Par un arrêt en date du 10 mai 2017 (CE, 10 mai 2017, n°399405, consultable ici), le Conseil d’Etat apporte d’intéressantes précisions sur les modalités de calcul du délai de caducité du permis de construire.

Rappelons en effet qu’aux termes de l’article R. 424-17 du code de l’urbanisme, le permis de construire est périmé si les travaux ne sont pas entrepris dans le délai de trois ans (deux ans avant le Décret n°2016-6 du 5 janvier 2016) à compter de sa notification au pétitionnaire. Il en est de même si, passé ce délai, les travaux sont interrompus pendant un délai supérieur à une année.

 

En l’espèce, un permis de construire avait été délivré à un couple de particuliers en 2006 puis transféré à une SCI en 2009. Un permis modificatif avait ensuite été délivré en 2011, et l’autorisation avait de nouveau été transférée la même année.

 

Saisi d’un recours de riverains, le Tribunal administratif de Nantes avait annulé la seconde décision de transfert en considérant que le permis initial était périmé depuis 2009 en raison de l’interruption du chantier entre 2008 et 2010. Cette appréciation avait été confirmée par la Cour administrative d’appel de Nantes (CAA Nantes, 1er mars 2016, n°14NT02566).

 

Les juges du fond avaient donc estimé que l’interruption des travaux pendant plus d’un an avant suffi à rendre le permis caduc, alors que cette interruption était intervenue pendant la période de validité de l’autorisation (le permis avait en effet bénéficié du décret n° 2008-1353 du 19 décembre 2008, dit décret « anti-crise », et sa durée de validité était donc de 3 ans).

 

Le Conseil d’Etat censure cette appréciation et précise que le délai d’un an ne peut commencer à courir qu’une fois que le délai de validité initial a expiré :

 

« Il résulte des dispositions citées au point 3 que l’interruption des travaux ne rend caduc un permis de construire que si sa durée excède un délai d’un an, commençant à courir après l’expiration du délai de deux ans, porté à trois ans par le décret du 19 décembre 2008, imparti par le premier alinéa de l’article R. 424-17 du code de l’urbanisme.

 

[…] Pour annuler l’arrêté du 29 décembre 2011 transférant le permis de construire litigieux à M.D…, la cour administrative d’appel de Nantes a jugé, en se fondant sur un courrier du 17 juin 2008 dans lequel les titulaires de ce permis affirmaient être dans l’incapacité de poursuivre des travaux, que cette interruption avait, en application des dispositions de l’article R. 424-17 du code de l’urbanisme, conduit à la caducité du permis au plus tard le 17 juin 2009. Toutefois, à cette date, le délai de trois ans résultant de la combinaison du premier alinéa de l’article R. 424-17 du code de l’urbanisme et de l’article 1er du décret du 19 décembre 2008 n’était pas arrivé à son terme.

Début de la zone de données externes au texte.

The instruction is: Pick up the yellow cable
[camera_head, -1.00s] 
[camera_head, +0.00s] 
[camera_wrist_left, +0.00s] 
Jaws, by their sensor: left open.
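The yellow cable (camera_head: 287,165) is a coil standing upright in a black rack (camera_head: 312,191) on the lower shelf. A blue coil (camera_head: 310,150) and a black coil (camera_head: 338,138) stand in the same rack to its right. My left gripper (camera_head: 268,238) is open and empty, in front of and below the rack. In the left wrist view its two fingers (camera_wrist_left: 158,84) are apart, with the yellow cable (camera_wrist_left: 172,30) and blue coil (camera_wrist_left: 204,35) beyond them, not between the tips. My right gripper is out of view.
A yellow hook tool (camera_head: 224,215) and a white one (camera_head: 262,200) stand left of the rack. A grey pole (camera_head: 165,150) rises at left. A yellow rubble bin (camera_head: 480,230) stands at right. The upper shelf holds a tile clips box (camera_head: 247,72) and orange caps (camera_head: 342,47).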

Par suite, la cour a commis une erreur de droit en déduisant de la durée d’interruption des travaux que le permis de construire délivré le 1er août 2006 était périmé à compter du 17 juin 2009. »

Il résulte de cette décision que deux délais doivent être distingués :

  • Le premier est relatif à l’engagement des travaux, qui doit aujourd’hui intervenir au plus tard 3 ans après la notification du permis ;
  • Le second est relatif à l’interruption de ces travaux : ce délai ne peut excéder un an, mais il ne court qu’à compter de l’expiration du premier délai.

Notons que cette interprétation peut sembler évidente à la lecture de l’article R. 424- 17, puisque celui-ci indique que le second délai ne commence à courir qu’une fois que le premier est passé («Le permis de construire, d’aménager ou de démolir est périmé si les travaux ne sont pas entrepris dans le délai de trois ans à compter de la notification mentionnée à l’article R. 424-10 ou de la date à laquelle la décision tacite est intervenue. Il en est de même si, passé ce délai, les travaux sont interrompus pendant un délai supérieur à une année. »).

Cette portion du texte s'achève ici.